The USD/CAD pair is pulling back on Monday during the early Asian session. The price went up to a week’s high on Friday based on mixed employment data from Canada and the US.
During early Monday, WTI Crude oil raised to the new five-month high. Next up will be housing market data from Canada and the US factory orders. Canada’s March month seasonally adjusted housing starts (YoY) could increase from 173.1K to 193.0K. February month building permits (MoM) might show +0.2% growth vs -5.5% earlier contraction. Moreover, February month US factory orders (MoM) are likely to reduce by 0.6% compared to +0.1% earlier growth.

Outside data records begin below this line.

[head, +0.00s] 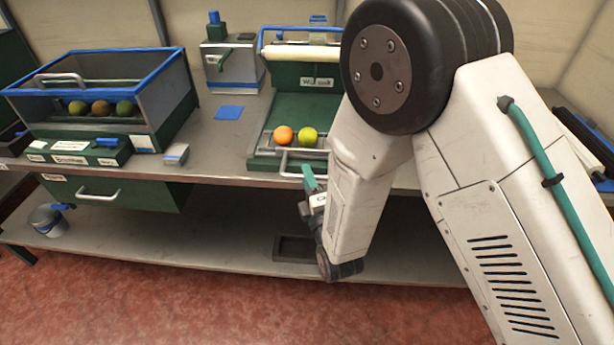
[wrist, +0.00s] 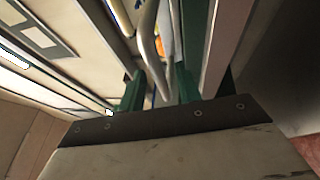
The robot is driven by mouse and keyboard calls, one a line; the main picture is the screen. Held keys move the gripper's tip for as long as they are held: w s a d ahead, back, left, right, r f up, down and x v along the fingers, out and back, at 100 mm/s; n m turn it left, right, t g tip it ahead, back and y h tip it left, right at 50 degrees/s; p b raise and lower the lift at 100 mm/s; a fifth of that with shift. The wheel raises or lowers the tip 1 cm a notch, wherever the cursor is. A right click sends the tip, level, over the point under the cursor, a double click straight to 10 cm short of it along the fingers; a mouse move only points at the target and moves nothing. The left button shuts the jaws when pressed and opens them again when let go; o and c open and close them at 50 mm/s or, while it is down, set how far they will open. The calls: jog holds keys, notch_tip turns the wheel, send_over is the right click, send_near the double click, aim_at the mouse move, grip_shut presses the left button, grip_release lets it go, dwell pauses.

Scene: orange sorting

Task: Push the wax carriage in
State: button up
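The wax carriage (head: 262,143) is a flat tray on the bench, pulled out in front of the green wax roll unit (head: 290,104). An orange fruit (head: 283,135) and a yellow-green fruit (head: 308,136) sit on it. Its pale bar handle (head: 284,163) is at the front edge; a curved pale bar, apparently this handle, shows in the wrist view (wrist: 150,35). My gripper (head: 309,180) is just below and right of the handle at the bench edge. In the wrist view its green fingers (wrist: 158,92) stand apart, with the bar between them in the picture. Contact cannot be told.
A blue-rimmed bin (head: 165,83) with several fruits stands at the left, behind a green labelled panel (head: 75,152). A grey canister (head: 232,68) and a blue pad (head: 229,113) are at the middle back. A drawer (head: 130,194) hangs under the bench. My arm hides the bench's right part.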

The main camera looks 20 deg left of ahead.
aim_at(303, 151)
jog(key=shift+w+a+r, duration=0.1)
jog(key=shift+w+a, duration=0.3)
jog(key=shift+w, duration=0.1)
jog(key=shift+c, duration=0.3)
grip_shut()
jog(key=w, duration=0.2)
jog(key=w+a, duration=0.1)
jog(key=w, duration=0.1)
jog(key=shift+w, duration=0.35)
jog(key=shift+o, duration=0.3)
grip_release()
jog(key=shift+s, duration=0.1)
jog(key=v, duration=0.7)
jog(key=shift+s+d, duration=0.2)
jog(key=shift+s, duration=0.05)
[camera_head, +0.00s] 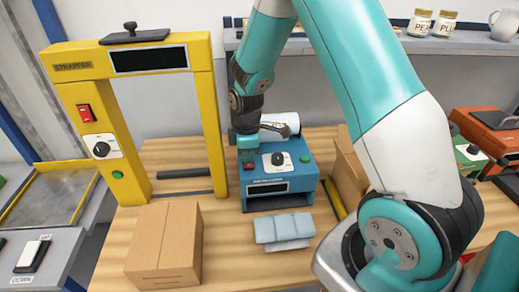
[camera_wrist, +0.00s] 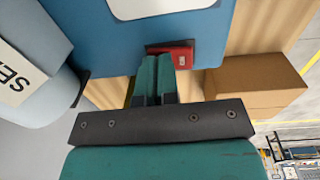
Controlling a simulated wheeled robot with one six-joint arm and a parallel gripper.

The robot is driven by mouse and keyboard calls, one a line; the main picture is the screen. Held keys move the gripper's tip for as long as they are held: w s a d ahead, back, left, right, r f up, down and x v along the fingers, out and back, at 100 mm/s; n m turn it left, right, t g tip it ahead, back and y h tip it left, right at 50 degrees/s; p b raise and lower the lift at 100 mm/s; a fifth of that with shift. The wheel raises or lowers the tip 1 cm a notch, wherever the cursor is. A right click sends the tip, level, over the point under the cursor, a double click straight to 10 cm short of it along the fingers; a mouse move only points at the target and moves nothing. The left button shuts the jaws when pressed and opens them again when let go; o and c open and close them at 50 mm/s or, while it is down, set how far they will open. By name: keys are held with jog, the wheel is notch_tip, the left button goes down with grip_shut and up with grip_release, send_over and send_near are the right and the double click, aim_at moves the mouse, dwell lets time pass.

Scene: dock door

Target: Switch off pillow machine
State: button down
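The pillow machine (camera_head: 296,178) is a blue box in the middle of the bench, with a dark knob, a green button and a red switch (camera_head: 249,166) on its sloped front. Inflated pale-blue pillows (camera_head: 285,229) lie before it. My gripper (camera_head: 246,152) points down at the machine's left side, just above the red switch. In the wrist view the blue panel fills the top, and my gripper's (camera_wrist: 157,62) teal fingers are together, holding nothing. Their tips overlap the red switch (camera_wrist: 182,54); I cannot tell whether they touch it. The fingers hide part of the switch.
A yellow strapper frame (camera_head: 137,60) stands left, with its own red switch and knob. A closed cardboard box (camera_head: 165,243) sits in front of it. Another carton (camera_head: 347,172) stands right of the machine. An orange machine (camera_head: 490,135) is at far right.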

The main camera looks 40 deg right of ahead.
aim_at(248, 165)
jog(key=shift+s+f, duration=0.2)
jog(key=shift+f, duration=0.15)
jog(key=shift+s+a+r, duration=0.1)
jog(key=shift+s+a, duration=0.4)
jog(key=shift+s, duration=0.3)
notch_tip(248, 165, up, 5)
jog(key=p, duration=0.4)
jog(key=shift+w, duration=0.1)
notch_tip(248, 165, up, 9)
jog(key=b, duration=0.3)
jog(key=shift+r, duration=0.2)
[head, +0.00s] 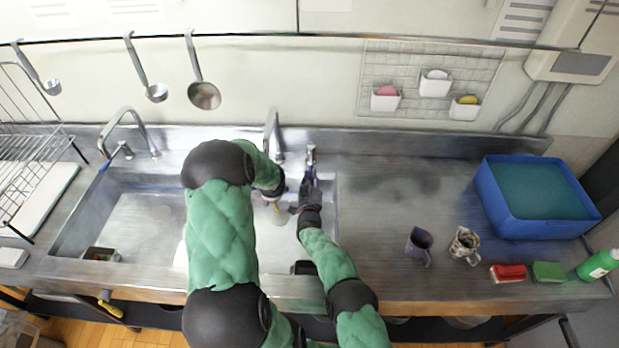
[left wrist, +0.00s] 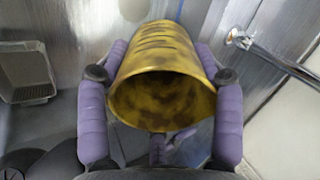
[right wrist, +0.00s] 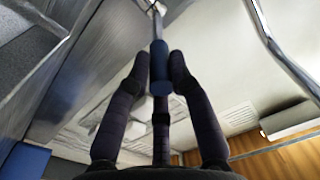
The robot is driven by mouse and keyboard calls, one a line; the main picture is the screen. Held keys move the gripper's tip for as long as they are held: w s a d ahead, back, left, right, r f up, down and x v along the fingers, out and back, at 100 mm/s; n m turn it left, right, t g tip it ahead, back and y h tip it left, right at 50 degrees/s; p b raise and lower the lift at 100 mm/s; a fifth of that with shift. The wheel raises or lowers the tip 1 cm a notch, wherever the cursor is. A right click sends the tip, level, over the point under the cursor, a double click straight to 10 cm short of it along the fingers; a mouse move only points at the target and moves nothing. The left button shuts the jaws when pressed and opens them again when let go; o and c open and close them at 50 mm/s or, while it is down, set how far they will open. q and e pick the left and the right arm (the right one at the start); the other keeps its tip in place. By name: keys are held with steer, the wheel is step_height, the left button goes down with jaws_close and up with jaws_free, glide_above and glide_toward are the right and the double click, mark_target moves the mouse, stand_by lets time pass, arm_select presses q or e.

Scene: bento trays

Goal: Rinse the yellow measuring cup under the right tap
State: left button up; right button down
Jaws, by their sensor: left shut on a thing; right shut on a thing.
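The yellow measuring cup (left wrist: 158,70) has dark smears inside and out. In the left wrist view it is held between the purple fingers of my left gripper (left wrist: 160,95), its wide mouth towards the camera. In the head view a small part of the cup (head: 279,213) shows inside the sink, below the right tap (head: 271,128); my left arm hides much there. My right gripper (head: 307,187) is shut on a blue tap handle (right wrist: 160,80) beside that tap. I cannot make out running water.
The metal sink (head: 75,225) spreads left, with a strainer basket (head: 101,254) at its front. To the right stand a purple mug (head: 419,245), a patterned mug (head: 464,244), a red sponge (head: 508,273), a green sponge (head: 548,271) and a blue tub (head: 540,227). The counter's middle is clear.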

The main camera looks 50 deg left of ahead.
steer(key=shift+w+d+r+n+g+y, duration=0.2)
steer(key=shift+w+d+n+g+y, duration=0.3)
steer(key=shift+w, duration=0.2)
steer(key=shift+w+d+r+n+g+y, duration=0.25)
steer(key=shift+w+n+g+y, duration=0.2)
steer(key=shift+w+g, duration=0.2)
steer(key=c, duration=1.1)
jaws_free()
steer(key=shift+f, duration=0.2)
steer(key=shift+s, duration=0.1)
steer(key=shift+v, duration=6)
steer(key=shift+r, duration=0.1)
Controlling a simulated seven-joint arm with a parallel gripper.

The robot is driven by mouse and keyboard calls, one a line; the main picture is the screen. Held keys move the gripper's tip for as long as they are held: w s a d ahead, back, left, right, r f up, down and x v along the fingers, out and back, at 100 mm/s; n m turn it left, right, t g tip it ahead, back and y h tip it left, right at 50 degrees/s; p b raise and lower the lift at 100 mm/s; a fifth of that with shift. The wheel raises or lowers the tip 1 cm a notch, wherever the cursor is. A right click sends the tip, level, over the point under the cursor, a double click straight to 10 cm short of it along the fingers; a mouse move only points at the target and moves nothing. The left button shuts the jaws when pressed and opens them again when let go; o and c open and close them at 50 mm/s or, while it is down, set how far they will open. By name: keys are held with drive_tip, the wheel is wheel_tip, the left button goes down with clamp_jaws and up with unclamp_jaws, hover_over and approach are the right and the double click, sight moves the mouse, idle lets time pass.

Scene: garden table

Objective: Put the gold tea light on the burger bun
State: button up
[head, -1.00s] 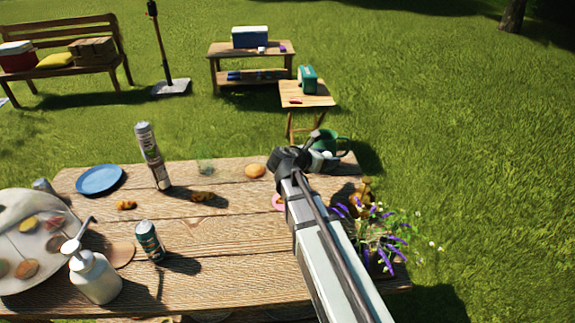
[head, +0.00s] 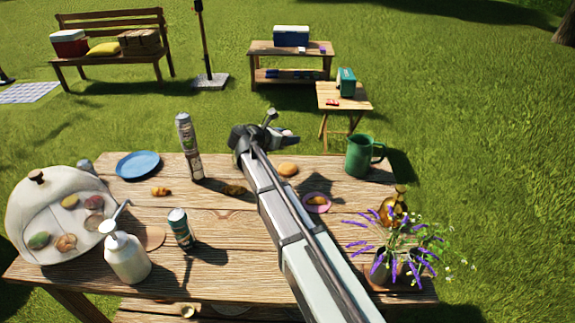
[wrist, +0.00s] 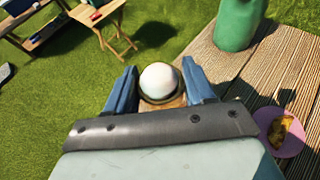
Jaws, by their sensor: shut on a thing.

While positive sentiment at energy front is likely to help the Canadian Dollar, the overall strength of the US Dollar, coupled with second-tier data could question the USD/CAD pair’s declines.
USD/CAD technical analysis
The US Dollar started a solid upward move from the 1.3300 support area against the Canadian Dollar. The USD/CAD pair broke the 1.3320 and 1.3350 resistance levels to move into an uptrend.
Later, there was a close above the 1.3350 level and the 50 hourly simple moving average. The pair traded as high as 1.3402 before starting a downside correction. It corrected below the 1.3390 and 1.3380 levels.
However, there is strong support formed near 1.3370 and the 61.8% Fib retracement level of the last wave from the 1.3348 low to 1.3402 high. In the short term, there could be a couple of swing moves, but the pair is likely to climb above the 1.3385 and 1.3390 levels.
On the other hand, a close below the 1.3360 and the 50 hourly SMA is likely to push USD/CAD in a bearish zone.